The series was exhibited at Les Rencontres d’Arles international photography fair for Clary’s nomination for the Discovery Award.
Clary was surfing a pay-per-view pornography website in the 90s when he found Kevin, actual several hundred images of his sweaty, hairy raw masculinity. The Kevin installation produced for Les Rencontres d’Arles recreated the artist’s desktop at 3,000% — the smallest canvas on panel was 9 feet tall. In front of the jpegs was a sitting area of raw mattresses with a box of porn magazines, including several that pictured Kevin.
Clary made a habit of selecting and openning every Kevin on his laptop — hoping to find that perfect jpeg. This Java software reenacts this action circa 1999 using Mac OS 9 aesthetics. The preview application is caught in a loop of opening and counting in perpetuity until the computer slows. Then freezes. In the end, only the tech remains.
Clary was spellbound to collect all things Kevin, aka Chalm, aka Coach online and in print including an old classified ad that the amateur porn star had posted to connect with other men.

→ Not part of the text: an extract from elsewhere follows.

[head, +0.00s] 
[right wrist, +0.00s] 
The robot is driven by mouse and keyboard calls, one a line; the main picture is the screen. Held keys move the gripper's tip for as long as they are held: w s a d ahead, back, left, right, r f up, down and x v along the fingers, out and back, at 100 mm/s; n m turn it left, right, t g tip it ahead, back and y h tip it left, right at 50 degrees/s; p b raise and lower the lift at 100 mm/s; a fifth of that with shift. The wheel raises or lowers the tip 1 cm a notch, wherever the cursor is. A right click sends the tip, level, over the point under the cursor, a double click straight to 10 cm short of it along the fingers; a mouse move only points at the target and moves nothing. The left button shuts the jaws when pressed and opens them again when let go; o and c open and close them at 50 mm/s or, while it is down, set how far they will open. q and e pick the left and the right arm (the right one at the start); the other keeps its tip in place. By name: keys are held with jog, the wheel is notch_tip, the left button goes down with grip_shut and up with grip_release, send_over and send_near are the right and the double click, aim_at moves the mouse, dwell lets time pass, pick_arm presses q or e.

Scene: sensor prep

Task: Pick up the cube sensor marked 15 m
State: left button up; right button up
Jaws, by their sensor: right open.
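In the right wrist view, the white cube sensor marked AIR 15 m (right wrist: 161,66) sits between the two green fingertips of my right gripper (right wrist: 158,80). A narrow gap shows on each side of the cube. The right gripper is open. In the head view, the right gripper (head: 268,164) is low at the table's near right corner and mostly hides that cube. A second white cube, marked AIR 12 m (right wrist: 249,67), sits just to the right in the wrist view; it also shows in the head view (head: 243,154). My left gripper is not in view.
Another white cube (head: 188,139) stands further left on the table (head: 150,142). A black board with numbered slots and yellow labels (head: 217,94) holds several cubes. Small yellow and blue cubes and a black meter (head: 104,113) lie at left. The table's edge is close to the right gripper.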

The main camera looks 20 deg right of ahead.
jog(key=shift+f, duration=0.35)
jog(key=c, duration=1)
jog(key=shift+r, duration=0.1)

He took this as an invitation to find Kevin in-real-life. Writing letters, contacting publishers, and paying for information through websites that sell personal data. It all pointed to an address in New Orleans and just when the artist was about to poster the city Clary received an email. Kevin was dead.
The final work in the series pictures Clary mourning his muse, when in fact this was not the end. Years later, he found IRL Kevin though social media and learned it’s common for retired porn stars to kill their characters so they can escape fans. So instead of reaching out, Clary has continued to pursue the fantasy so that others can project on to Kevin. Because an image is forever undead.